Wait for BFT is only about 6mo right now from what I've seen, AND on the plus side your wait doesn't start until you get your profile! No no wait, I meant down side.
 
The wait for PFT is about 6 months.  Being on the BFT list right now I can safely say that I finished Portage Jan and will not be going to MJ until November at the earliest, provided I don't get bumped by By-pass people again.  ( was originally supposed to be there in July, but hey it's all pensionable time)
 
TheCheez said:
I believe the "French Only" means thats the only language you're required to learn.

When it says 'Yes - FOL-French Only', FOL means First Official Language. This reads to me like only those with French as their FOL need to take SLT. Also with English being a requirement to fly into most places it only makes sense to be teaching English at SLT. The rest of us will probably be given SLT when we require it.

 
brian_k said:
When it says 'Yes - FOL-French Only', FOL means First Official Language.
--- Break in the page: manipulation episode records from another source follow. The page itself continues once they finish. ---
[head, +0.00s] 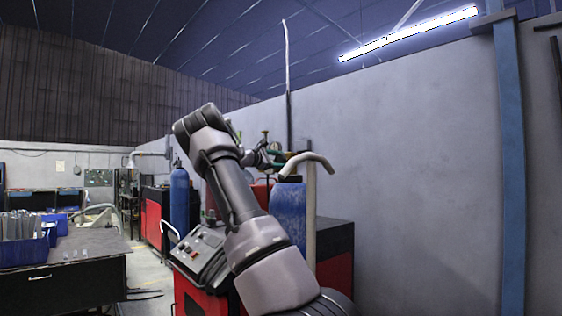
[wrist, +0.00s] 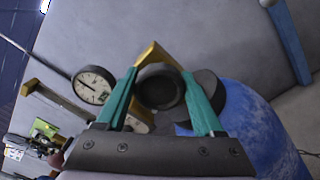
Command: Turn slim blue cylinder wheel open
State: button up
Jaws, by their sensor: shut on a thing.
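In the wrist view, my gripper (wrist: 161,86) has its two teal fingers on either side of a dark round wheel (wrist: 160,92) and is shut on it. The wheel sits at a brass valve fitting (wrist: 155,55). The mottled blue cylinder (wrist: 252,122) lies to the right, with a dark grey part at its top. In the head view, the near blue cylinder (head: 288,212) stands upright, and my gripper (head: 281,160) is at its top. My arm and a pale pipe hide part of it, and the wheel cannot be made out there.
A white-faced pressure gauge (wrist: 94,88) is close to the left finger. A pale bent pipe (head: 311,205) stands beside the near cylinder. A red machine with a control panel (head: 199,252) is left of my arm. Another blue cylinder (head: 180,200) stands further back. A grey wall (head: 420,170) is behind.

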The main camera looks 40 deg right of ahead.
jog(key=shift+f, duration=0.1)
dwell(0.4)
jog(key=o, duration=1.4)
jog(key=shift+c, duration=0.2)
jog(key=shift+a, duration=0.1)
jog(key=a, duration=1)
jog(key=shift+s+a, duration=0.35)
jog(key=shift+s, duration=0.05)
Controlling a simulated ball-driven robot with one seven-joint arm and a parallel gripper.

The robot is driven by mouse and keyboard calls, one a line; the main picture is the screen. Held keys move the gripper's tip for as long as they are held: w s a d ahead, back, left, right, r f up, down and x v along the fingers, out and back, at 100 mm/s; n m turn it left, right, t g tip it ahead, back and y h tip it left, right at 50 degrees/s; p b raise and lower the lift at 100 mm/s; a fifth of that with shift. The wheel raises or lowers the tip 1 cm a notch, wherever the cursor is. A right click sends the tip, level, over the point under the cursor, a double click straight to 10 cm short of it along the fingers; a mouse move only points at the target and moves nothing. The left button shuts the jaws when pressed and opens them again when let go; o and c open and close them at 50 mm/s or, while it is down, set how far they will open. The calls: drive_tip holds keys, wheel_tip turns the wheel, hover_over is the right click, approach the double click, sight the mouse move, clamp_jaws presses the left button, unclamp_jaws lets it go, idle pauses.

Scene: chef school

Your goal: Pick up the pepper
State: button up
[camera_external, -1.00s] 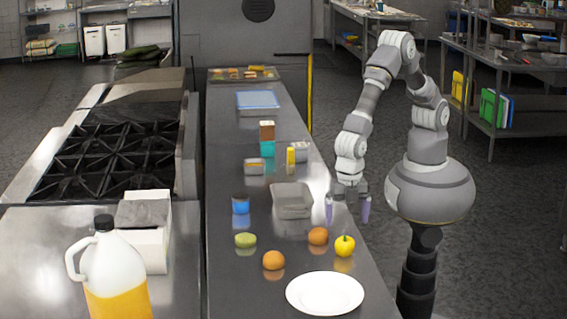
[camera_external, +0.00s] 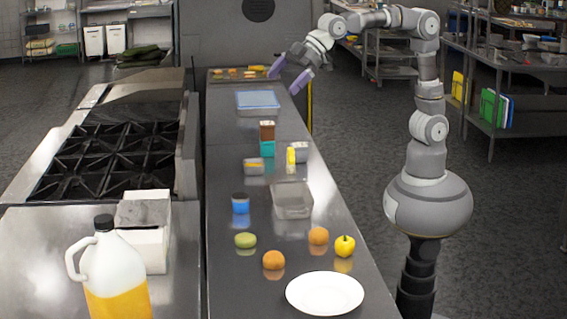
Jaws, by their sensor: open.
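A small yellow rounded thing with a dark stem, which looks like the pepper (camera_external: 344,246), sits on the steel counter (camera_external: 235,290) near its right edge, just behind the white plate. My gripper (camera_external: 288,75) is open and empty, with two purple fingers spread apart. It is raised in the picture over the far end of the counter, well away from the pepper. Nothing hides the pepper.
An orange (camera_external: 318,236) sits close left of the pepper. Another orange (camera_external: 273,260), a green fruit (camera_external: 245,240), a blue-lidded jar (camera_external: 240,204), a clear tray (camera_external: 292,200) and a white plate (camera_external: 325,293) are on the counter. Small containers (camera_external: 267,148) stand farther back.

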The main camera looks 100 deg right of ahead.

This reads to me like only those with French as their FOL need to take SLT.

    As pilot instruction is in English, this seems right to me.

brian_k said:
The rest of us will probably be given SLT when we require it.

  That's how I read it. Not much use speculating, I'm sure everyones situation will be different. Cheers.
 
As for the SLT, I did my OJT at CFRC Toronto (finished in Jan).  The direction that we recieved was that anglo pilots still did SLT.  That was part of all their enrolment messages.  That may have changed since I left, but given the current wait for Portage and MJ, I doubt it.
 
I'd love to see a PFT wait time of only 6 months?

My timings so far?
16weeks IAP/BOTP
33 weeks SLT
365 Days OJT (Posting at OJT date, to PFT date.)

From what I've seen for guys returning from PFT. 6-8 months of OJT before MJ.

Anyone tells you that its going to be anything less then 22-24 months before you get to sit in the Grob is just lieing. (Assuming you don't already speak fluent french.)
 
I guess the big wait is to get to Moose Jaw and complete the course. We were 4 guys that learned to fly 3 types of aircraft in less than a year... so just get ready in case the snowball start to go down! You never know when you can go on fast speed!